Incoming...I just bought two freezer Munchkins for the kid's lunchboxes at Wal-Mart. Looked all over the local grocery store and they had nothing. Strange since they had lunchboxes.
Oh, and one other thing. The HEB stores in our area give Wal-Mart a run for their money. We have read some interesting articles about how our HEB grocery stores can beat Wal-Mart at grocery prices and Wal-Mart actually loses money on it's grocery line in our area. Just wanted folks to know that there really is still competition out there.
What are "HEB" stores?
Walmart does so much business they can't keep up.
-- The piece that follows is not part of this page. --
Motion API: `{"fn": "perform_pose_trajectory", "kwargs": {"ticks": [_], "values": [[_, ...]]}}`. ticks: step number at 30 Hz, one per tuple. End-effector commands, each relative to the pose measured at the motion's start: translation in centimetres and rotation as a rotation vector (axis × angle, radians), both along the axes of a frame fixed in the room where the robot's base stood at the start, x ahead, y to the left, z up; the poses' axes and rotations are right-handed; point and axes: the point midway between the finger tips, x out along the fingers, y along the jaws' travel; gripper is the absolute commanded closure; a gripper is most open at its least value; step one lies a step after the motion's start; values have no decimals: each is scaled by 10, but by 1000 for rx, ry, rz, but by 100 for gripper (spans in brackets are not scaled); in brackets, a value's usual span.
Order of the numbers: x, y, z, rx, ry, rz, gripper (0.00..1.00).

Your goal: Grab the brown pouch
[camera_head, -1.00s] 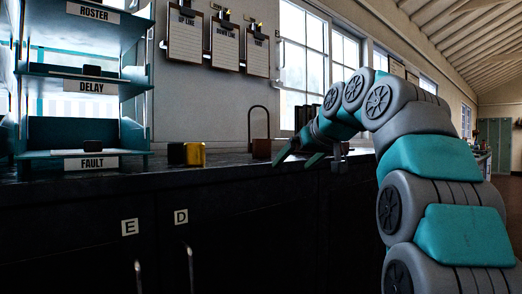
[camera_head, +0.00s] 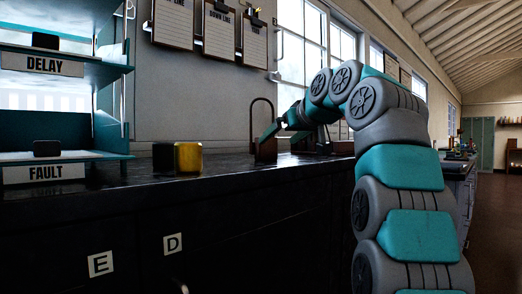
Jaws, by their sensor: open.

It's one of the reasons I shop there for food. Everything is fresh and new. I've bought "expired" stuff at Publix by accident - and that means the stuff was on the shelves for years. At Walmart, as soon as they get groceries on the shelves, someone's taking it down and putting it in their basket.
Old canned food is safe, but it starts breaking down - buy an old can of fruit from your local "we charge to the hilt" store then a can from Walmart. Both are safe, but the fruit in the old can will be mushier. Same with tomatoes and forzen foods.
Overcrowded is a fact, but it's worth it to get the better quality.
Where union elections have been held at Wal-Mart, unions have been rejected repeatedly. That indicates worker satisfaction with things the way they are. I am a 31 year union member (retired)
Wal-Mart employees like all other employees have a legal right to organize. They don't - that's their choice.
My wife works in a management position at Wal-Mart and travels extensively in the central and west central U.S. Everywhere she goes she finds Wal-Mart wages and benefits compare favorably with all other stores of its type.
Management employees are encouraged to discourage unions by all legal means. As a long time union member I have no problem with that policy.
By the way, she didn't start out in management. 5 years ago she started as a deli clerk,
HEB there doesn't come close to Wal-Mart for low prices.